**Aim of the exercise**
Retype everything in the listing, leaving each line exactly as it is.

**Source material**
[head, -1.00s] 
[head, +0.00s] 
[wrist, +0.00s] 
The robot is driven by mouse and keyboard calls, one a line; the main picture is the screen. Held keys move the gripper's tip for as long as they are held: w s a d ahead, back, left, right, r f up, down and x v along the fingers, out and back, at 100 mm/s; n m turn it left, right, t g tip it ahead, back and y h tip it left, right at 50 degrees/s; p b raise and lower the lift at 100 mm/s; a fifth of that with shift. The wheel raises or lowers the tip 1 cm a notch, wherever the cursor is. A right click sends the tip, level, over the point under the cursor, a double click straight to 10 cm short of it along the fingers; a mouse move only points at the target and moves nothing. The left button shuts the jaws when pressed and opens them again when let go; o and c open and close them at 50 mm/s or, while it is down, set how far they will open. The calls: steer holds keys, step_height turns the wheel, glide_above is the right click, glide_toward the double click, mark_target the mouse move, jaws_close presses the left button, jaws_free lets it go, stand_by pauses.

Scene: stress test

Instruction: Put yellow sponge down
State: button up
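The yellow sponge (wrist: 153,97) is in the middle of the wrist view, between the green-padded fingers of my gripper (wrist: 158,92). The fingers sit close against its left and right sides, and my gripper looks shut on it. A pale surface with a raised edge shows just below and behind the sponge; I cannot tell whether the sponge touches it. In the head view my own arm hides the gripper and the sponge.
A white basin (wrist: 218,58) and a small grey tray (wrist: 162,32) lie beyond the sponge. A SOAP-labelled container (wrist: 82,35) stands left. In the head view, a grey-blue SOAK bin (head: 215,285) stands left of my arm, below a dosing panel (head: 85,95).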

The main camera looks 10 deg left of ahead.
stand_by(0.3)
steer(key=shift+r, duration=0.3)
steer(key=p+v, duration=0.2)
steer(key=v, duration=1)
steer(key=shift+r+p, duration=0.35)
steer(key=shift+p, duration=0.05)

**Result of this exercise**
[head, -1.00s] 
[head, +0.00s] 
[wrist, +0.00s] 
The robot is driven by mouse and keyboard calls, one a line; the main picture is the screen. Held keys move the gripper's tip for as long as they are held: w s a d ahead, back, left, right, r f up, down and x v along the fingers, out and back, at 100 mm/s; n m turn it left, right, t g tip it ahead, back and y h tip it left, right at 50 degrees/s; p b raise and lower the lift at 100 mm/s; a fifth of that with shift. The wheel raises or lowers the tip 1 cm a notch, wherever the cursor is. A right click sends the tip, level, over the point under the cursor, a double click straight to 10 cm short of it along the fingers; a mouse move only points at the target and moves nothing. The left button shuts the jaws when pressed and opens them again when let go; o and c open and close them at 50 mm/s or, while it is down, set how far they will open. The calls: steer holds keys, step_height turns the wheel, glide_above is the right click, glide_toward the double click, mark_target the mouse move, jaws_close presses the left button, jaws_free lets it go, stand_by pauses.

Scene: stress test

Instruction: Put yellow sponge down
State: button up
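The yellow sponge (wrist: 153,97) is in the middle of the wrist view, between the green-padded fingers of my gripper (wrist: 158,92). The fingers sit close against its left and right sides, and my gripper looks shut on it. A pale surface with a raised edge shows just below and behind the sponge; I cannot tell whether the sponge touches it. In the head view my own arm hides the gripper and the sponge.
A white basin (wrist: 218,58) and a small grey tray (wrist: 162,32) lie beyond the sponge. A SOAP-labelled container (wrist: 82,35) stands left. In the head view, a grey-blue SOAK bin (head: 215,285) stands left of my arm, below a dosing panel (head: 85,95).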

The main camera looks 10 deg left of ahead.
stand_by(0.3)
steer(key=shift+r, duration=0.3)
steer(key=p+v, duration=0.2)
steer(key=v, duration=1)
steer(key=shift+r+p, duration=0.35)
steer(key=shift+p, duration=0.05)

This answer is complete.